> [EXERCISE PROMPT]: Output each line exactly as it appears, skipping any embedded picture.
───── SOURCE MATERIAL
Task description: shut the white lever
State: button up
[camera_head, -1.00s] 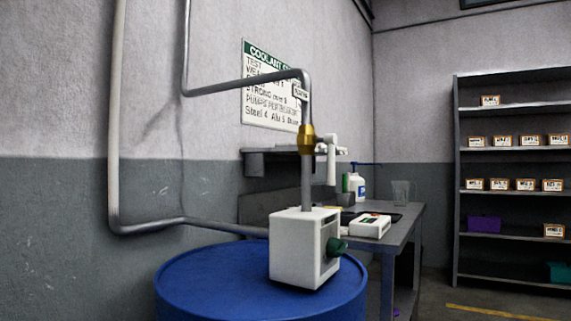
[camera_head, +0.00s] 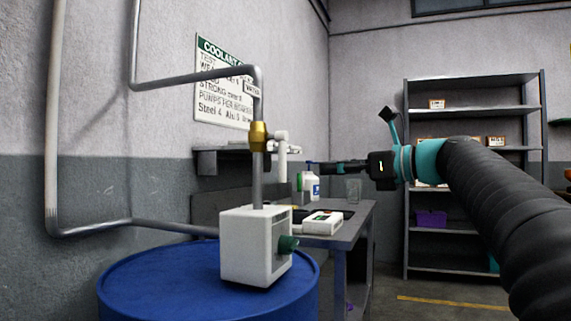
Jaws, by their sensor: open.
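The white lever (camera_head: 282,160) sits on the right side of a brass valve (camera_head: 258,137) on the vertical grey pipe. Its long part hangs down, roughly along the pipe and a little apart from it. My gripper (camera_head: 311,168) reaches in from the right and points left toward the lever. It looks apart from the lever in the picture, but the depth between them is hard to judge. Its jaws are open and nothing shows between them. The fingers are small and dark here.
Below the valve, a white box (camera_head: 246,252) with a green knob stands on a blue drum (camera_head: 160,285). A bench (camera_head: 350,225) behind holds bottles and a white device (camera_head: 322,223). A grey wall shelf (camera_head: 207,162) is behind the valve. Shelving (camera_head: 470,107) stands at the back right.

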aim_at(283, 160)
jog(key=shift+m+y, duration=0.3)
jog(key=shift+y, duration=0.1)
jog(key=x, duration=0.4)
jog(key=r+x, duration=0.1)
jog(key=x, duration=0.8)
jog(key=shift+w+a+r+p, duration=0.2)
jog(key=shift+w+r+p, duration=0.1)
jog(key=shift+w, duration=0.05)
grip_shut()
──────────
> [WORKED SOLUTION]:
Task description: shut the white lever
State: button up
[camera_head, -1.00s] 
[camera_head, +0.00s] 
Jaws, by their sensor: open.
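The white lever (camera_head: 282,160) sits on the right side of a brass valve (camera_head: 258,137) on the vertical grey pipe. Its long part hangs down, roughly along the pipe and a little apart from it. My gripper (camera_head: 311,168) reaches in from the right and points left toward the lever. It looks apart from the lever in the picture, but the depth between them is hard to judge. Its jaws are open and nothing shows between them. The fingers are small and dark here.
Below the valve, a white box (camera_head: 246,252) with a green knob stands on a blue drum (camera_head: 160,285). A bench (camera_head: 350,225) behind holds bottles and a white device (camera_head: 322,223). A grey wall shelf (camera_head: 207,162) is behind the valve. Shelving (camera_head: 470,107) stands at the back right.

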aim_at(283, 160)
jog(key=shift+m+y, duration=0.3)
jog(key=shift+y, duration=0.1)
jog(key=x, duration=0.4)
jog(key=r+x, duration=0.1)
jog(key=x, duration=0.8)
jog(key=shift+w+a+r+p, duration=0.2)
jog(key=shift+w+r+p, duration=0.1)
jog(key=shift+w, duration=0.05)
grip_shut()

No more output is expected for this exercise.